- (1) "Annuity" means an annuity that is an insurance product under state law that is individually solicited, whether the product is classified as an individual or group annuity;
- (2) "Cash compensation" means any discount, concession, fee, service fee, commission, sales charge, loan, override, or cash benefit received by a producer in connection with the recommendation or sale of an annuity from an insurer, intermediary, or directly from the consumer;
- (3) "Commissioner" means the Insurance Commissioner;
(4) "Consumer profile information" means information that is reasonably appropriate to determine whether a recommendation addresses the consumer's financial situation, insurance needs, and financial objectives, including, at a minimum, the following:
- (A) Age;
- (B) Annual income;
- (C) Financial situation and needs, including debts and other obligations;
- (D) Financial experience;
- (E) Insurance needs;
- (F) Financial objectives;
- (G) Intended use of the annuity;
- (H) Financial time horizon;
- (I) Existing assets or financial products, including investment, annuity, and insurance holdings;
- (J) Liquidity needs;
- (K) Liquid net worth;
- (L) Risk tolerance, including, but not limited to, willingness to accept nonguaranteed elements in the annuity;
- (M) Financial resources used to fund the annuity; and
- (N) Tax status;
- (5) "Continuing education credit" or "CE credit" means one (1) continuing education credit as defined in Arkansas Code § 23-64-301 et seq., and Continuing Education for Producers and Adjusters, 23 CAR pt. 18;
- (6) "Continuing education provider" or "CE provider" means an individual or entity that is approved to offer continuing education courses pursuant to Continuing Education for Producers and Adjusters;
- (7) "Department" means the State Insurance Department;
- (8) "FINRA" means the Financial Industry Regulatory Authority or a succeeding agency;
- (9) "Insurer" means a company required to be licensed under the laws of this state to provide insurance products, including annuities;
- (10) "Intermediary" means an entity contracted directly with an insurer or with another entity contracted with an insurer to facilitate the sale of the insurer's annuities by producers;
(11)
- (A) "Material conflict of interest" means a financial interest of the producer in the sale of an annuity that a reasonable person would expect to influence the impartiality of a recommendation.

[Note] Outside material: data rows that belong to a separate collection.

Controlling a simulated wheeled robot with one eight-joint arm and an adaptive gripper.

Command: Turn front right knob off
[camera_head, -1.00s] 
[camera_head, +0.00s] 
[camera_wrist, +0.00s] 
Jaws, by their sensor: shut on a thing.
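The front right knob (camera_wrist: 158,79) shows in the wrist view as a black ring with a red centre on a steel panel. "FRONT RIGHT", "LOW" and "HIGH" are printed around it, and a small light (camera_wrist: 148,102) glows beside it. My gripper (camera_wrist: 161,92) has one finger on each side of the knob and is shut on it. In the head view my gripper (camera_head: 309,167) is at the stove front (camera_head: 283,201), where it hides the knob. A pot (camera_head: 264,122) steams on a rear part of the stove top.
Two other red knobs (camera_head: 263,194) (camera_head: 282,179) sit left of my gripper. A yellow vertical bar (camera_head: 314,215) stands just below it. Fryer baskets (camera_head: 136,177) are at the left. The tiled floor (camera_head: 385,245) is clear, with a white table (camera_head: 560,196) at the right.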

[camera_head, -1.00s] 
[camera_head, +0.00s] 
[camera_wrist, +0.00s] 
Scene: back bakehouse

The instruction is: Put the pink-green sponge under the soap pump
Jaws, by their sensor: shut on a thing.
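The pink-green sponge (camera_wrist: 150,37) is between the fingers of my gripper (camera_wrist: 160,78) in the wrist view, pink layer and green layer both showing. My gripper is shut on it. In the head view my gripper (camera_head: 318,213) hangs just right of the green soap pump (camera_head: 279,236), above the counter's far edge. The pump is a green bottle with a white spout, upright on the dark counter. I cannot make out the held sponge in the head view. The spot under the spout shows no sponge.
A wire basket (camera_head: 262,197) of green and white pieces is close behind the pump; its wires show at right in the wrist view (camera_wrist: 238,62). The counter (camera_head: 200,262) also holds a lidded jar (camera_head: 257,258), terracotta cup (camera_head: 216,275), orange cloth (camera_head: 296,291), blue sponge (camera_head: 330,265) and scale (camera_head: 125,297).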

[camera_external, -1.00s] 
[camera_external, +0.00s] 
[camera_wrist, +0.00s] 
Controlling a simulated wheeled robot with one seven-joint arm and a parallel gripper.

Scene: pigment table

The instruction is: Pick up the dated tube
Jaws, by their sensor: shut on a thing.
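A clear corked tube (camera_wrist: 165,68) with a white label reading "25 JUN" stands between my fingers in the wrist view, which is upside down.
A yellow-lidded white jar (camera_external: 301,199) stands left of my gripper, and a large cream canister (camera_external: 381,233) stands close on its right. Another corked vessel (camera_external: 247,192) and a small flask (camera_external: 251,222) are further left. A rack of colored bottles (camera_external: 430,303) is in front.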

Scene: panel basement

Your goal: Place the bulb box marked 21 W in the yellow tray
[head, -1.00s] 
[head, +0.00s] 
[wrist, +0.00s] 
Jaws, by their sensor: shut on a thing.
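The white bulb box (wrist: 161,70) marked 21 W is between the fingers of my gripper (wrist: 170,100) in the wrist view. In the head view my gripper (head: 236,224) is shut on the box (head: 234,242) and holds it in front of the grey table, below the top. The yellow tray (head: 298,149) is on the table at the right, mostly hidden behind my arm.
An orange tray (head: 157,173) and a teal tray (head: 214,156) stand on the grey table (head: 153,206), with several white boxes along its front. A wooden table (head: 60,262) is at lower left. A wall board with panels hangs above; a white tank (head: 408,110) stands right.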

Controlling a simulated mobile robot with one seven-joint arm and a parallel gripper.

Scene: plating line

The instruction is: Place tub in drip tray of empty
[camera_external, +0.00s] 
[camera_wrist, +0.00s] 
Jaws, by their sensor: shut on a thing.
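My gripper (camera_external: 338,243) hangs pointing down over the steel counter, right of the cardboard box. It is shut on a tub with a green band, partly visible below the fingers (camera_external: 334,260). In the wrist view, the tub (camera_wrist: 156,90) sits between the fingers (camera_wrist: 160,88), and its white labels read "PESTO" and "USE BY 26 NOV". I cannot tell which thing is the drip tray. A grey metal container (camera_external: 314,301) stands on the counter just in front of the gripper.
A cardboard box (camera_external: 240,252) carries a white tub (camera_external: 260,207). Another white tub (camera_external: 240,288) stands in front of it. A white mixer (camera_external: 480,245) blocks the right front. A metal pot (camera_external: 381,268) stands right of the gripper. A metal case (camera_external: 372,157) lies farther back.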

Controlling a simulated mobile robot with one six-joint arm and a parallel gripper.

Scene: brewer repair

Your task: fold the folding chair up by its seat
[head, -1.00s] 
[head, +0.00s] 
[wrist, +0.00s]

- (B) "Material conflict of interest" does not include cash compensation or noncash compensation;
(12) "Noncash compensation" means any form of compensation that is not cash compensation, including, but not limited to:
- (A) Health insurance;
- (B) Office rent;
- (C) Office support; and
- (D) Retirement benefits;
(13)
- (A) "Nonguaranteed elements" means the premiums, credited interest rates (including any bonus), benefits, values, dividends, non-interest-based credits, charges, or elements of formulas used to determine any of these, that are subject to company discretion and are not guaranteed at issue.
- (B) An element is considered nonguaranteed if any of the underlying nonguaranteed elements are used in its calculation;
(14)
- (A) "Producer" means a person or entity required to be licensed under the laws of this state to sell, solicit, or negotiate insurance, including annuities.
- (B) For purposes of this part, "producer" includes an insurer where no producer is involved;
(15)
- (A) "Recommendation" means advice provided by a producer to an individual consumer that was intended to result or does result in a purchase, an exchange, or a replacement of an annuity in accordance with that advice.
(B) “Recommendation” does not include:
- (i) General communication to the public;
- (ii) Generalized customer services assistance or administrative support;
- (iii) General educational information and tools;
- (iv) Prospectuses; or
- (v) Other product and sales material;
(16) "Replacement" means a transaction in which a new annuity is to be purchased and it is known or should be known to the proposing producer, or to the proposing insurer whether or not a producer is involved, that by reason of the transaction, an existing annuity or other insurance policy has been or is to be any of the following:
- (A) Lapsed, forfeited, surrendered or partially surrendered, assigned to the replacing insurer, or otherwise terminated;
- (B) Converted to reduced paid-up insurance, continued as extended term insurance, or otherwise reduced in value by the use of nonforfeiture benefits or other policy values;
- (C) Amended so as to effect either a reduction in benefits or in the term for which coverage would otherwise remain in force or for which benefits would be paid;
- (D) Reissued with any reduction in cash value; or
- (E) Used in a financed purchase; and
- (17) "SEC" means the United States Securities and Exchange Commission.